Lady Mordaunt's grief and guilt devolved into insanity, or, as was argued in the papers, evolved from fakery as Lady Mordaunt
became an outcast in her family and their wider society. Perhaps she had developed syphilitic dementia. In any case, Lady Mordaunt was
committed to an insane asylum where she lived until she died.
The prospect of the heir to the throne subject to questioning in court no doubt enriched many publishers
since entire court cases were printed and purchased as reading material.
Lady Mordaunt's "madwoman in the attic" provided abundant cause for discussion.
The Mordaunt divorce scandal did not end Edward's royal prospects, nor his acquisition of mistresses.
Alexandra, his wife, eventually began to invite the paramours to visit.
Another famous divorce scandal had a different political outcome.
The Crawford Divorce Case
Illustrations from Crawford Divorce Case
F. Henning, 1886
Dilke was a member of the liberal party. Gladstone had named
him as successor to the party leadership, and thus positioned him to be Prime Minister.
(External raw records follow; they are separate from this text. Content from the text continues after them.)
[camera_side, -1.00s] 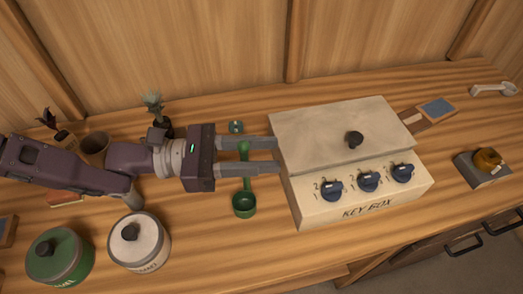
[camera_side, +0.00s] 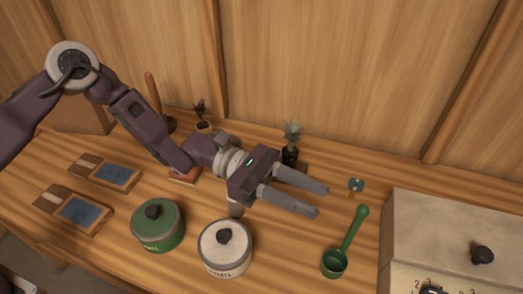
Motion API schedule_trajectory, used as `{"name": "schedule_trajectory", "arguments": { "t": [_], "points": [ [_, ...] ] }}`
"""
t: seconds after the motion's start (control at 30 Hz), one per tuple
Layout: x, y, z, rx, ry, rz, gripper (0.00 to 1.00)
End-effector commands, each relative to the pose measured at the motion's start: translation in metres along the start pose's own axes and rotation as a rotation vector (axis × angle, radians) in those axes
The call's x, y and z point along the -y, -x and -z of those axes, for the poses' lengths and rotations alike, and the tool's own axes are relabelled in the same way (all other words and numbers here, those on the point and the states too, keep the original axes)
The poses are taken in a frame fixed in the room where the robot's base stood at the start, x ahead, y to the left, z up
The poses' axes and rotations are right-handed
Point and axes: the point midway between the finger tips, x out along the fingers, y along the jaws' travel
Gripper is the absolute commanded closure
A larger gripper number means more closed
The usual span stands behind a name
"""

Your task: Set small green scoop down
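The small green scoop (camera_side: 351,236) lies on the wooden counter, its round cup towards the front and its handle pointing back and slightly right. My gripper (camera_side: 320,202) is to the left of the scoop's handle, with its two grey fingers apart and pointing right. Nothing shows between the fingers. The fingertips look clear of the scoop, though their exact height above the counter is hard to tell.
A white lidded pot (camera_side: 225,258) and a green lidded pot (camera_side: 158,238) stand in front left. A small plant (camera_side: 291,148) is behind my gripper. A small teal-topped item (camera_side: 356,187) lies behind the scoop.

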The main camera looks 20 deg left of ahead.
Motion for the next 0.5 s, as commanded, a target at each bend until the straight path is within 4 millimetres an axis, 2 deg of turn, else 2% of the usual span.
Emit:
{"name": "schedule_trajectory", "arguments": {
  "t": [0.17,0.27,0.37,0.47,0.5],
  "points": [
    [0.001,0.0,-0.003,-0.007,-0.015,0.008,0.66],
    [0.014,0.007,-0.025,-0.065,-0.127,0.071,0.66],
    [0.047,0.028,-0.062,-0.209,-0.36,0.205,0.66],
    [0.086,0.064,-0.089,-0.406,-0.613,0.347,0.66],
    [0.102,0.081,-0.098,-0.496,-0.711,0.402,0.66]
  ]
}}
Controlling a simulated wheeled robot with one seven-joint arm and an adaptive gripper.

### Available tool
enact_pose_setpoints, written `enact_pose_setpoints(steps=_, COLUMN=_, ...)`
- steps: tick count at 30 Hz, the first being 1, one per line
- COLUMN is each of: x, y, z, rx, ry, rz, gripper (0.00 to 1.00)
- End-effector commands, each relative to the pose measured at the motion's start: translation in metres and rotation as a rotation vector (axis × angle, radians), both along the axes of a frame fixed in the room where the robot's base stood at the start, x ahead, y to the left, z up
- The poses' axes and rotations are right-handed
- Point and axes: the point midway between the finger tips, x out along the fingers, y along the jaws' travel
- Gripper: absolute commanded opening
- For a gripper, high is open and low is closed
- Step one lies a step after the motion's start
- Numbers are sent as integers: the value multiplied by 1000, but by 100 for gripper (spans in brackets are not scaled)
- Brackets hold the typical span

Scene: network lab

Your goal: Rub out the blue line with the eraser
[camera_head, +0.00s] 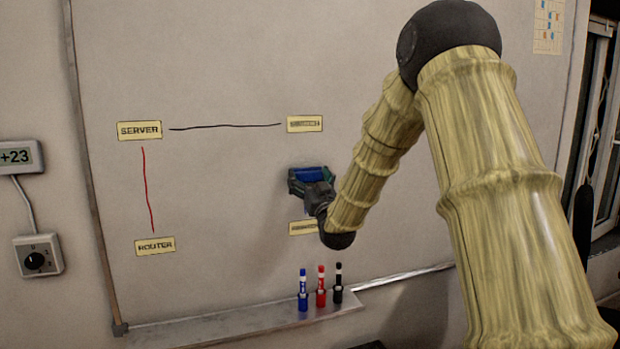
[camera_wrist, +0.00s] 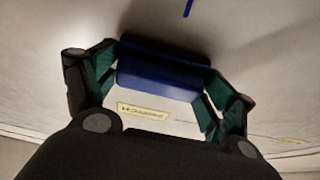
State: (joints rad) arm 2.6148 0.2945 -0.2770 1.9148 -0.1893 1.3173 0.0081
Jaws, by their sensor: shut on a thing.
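My gripper (camera_head: 316,188) is in front of the whiteboard (camera_head: 225,70), between the two right-hand labels. It is shut on the blue eraser (camera_wrist: 162,70), which sits crosswise between the green-padded fingers; the eraser also shows in the head view (camera_head: 311,174). I cannot tell whether the eraser touches the board. A short piece of the blue line (camera_wrist: 188,8) shows at the top edge of the wrist view, apart from the eraser. In the head view my gripper and arm cover most of the area where the line could be.
A black line (camera_head: 225,126) runs from the SERVER label (camera_head: 139,130) to the upper right label (camera_head: 304,124). A red line (camera_head: 149,190) runs down to the ROUTER label (camera_head: 155,246). Blue (camera_head: 303,290), red (camera_head: 321,287) and black (camera_head: 338,284) markers stand on the tray (camera_head: 220,325).

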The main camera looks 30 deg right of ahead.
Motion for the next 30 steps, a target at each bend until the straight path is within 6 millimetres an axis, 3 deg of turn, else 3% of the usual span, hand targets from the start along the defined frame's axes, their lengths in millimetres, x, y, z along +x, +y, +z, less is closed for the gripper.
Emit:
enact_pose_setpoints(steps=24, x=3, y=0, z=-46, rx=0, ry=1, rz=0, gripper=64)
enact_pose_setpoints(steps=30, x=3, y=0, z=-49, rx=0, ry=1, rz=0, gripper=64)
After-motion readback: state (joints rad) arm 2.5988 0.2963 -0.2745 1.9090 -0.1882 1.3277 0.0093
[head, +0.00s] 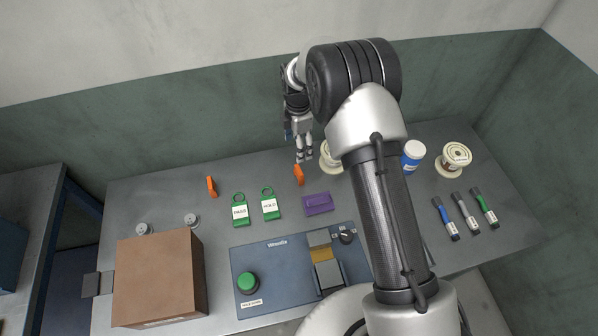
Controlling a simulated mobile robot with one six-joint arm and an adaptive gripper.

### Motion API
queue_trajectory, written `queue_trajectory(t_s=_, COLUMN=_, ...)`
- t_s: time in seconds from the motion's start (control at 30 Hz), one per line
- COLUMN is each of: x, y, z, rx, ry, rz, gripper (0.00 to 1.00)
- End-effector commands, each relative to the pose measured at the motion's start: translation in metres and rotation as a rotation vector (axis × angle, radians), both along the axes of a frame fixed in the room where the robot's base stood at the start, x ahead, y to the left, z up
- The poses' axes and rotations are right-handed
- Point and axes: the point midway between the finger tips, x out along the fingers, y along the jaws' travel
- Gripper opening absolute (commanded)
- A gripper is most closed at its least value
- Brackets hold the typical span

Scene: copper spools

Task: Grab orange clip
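Two small orange clips lie on the grey table. One orange clip (299,175) is near the middle, just below my gripper in the picture. The other orange clip (212,186) is farther left, apart from everything. My gripper (304,157) points down with its fingertips close to the upper end of the middle clip. I cannot tell whether they touch it or hover above it. The fingers are small here, and their opening is not clear.
Green tags (240,212) and a purple block (318,204) lie nearby. A spool (331,160) is partly hidden behind my arm. A brown box (158,280) and control panel (285,262) are in front.

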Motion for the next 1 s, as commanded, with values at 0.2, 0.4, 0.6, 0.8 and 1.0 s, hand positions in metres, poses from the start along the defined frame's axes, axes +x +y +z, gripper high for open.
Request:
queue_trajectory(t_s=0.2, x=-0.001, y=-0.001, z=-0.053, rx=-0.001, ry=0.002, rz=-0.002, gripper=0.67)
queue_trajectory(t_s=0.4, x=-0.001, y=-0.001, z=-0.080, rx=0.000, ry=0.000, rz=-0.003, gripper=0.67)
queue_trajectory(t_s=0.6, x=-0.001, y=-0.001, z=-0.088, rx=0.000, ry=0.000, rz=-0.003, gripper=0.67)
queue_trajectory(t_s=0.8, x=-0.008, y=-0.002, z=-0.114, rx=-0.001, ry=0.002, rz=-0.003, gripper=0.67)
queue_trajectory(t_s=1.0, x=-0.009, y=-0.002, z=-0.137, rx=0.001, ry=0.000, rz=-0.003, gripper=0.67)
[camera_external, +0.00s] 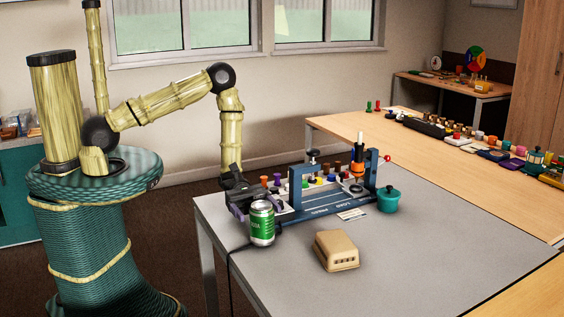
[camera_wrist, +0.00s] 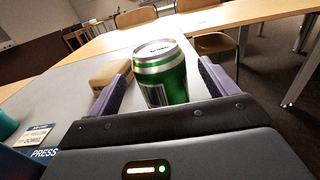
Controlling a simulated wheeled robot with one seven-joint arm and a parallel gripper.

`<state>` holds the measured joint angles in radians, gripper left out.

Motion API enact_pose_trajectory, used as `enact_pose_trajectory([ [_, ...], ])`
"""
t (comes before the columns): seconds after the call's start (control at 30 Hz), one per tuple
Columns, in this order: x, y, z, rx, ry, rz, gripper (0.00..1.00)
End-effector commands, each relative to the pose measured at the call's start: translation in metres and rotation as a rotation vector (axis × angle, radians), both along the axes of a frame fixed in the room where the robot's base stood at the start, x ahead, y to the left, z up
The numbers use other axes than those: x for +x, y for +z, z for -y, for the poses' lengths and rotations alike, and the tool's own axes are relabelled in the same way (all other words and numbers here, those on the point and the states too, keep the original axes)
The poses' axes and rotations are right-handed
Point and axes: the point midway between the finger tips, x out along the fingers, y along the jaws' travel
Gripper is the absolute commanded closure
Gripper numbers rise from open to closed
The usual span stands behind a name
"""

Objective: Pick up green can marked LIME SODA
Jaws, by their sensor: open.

However, when Dilke became a correspondent in the Crawford divorce case, his political career
was ruined. Virginia Crawford named Dilke in charges against her for adultery. Like Lady Mordaunt,
Virginia Crawford had contracted syphilis before her husband sued for divorce.
In a first trial,
in which Dilke refused to testify, Virginia was found to have
committed adultery with Dilke, but not he with her.
This led to a second trial in which Dilke sought to clear his name.
In the second trial, Virginia was found guilty of adultery with her lover, Captain Henry Forster, while Crawford was found guilty of adultery with Virginia's mother
(who was also the mother of his sister-in-law.)
Both Crawford and Dilke were liberals. Crawford also worked for
suffragette causes and later worked at the Pall Mall Gazette for W.T. Stead. Stead, in turn, worked with Josephine Butler to expose child slavery and prostitution.
After the Crawford divorce, Dilke lost
his bid for office and thus leadership of the liberal party.
Immediately following, the liberal party coalition splintered. Dilke spent the rest of his life attempting to
prove his innocence. At his insistence, a committee investigated the case for over a decade.
The committee concluded that Mrs. Crawford had perjured herself.
Virginia Crawford converted to Catholicism and worked to improve the conditions of Britain's poor. She lived through both World Wars and was among the first in Britain to warn of the dangers of Mussolini's fascism.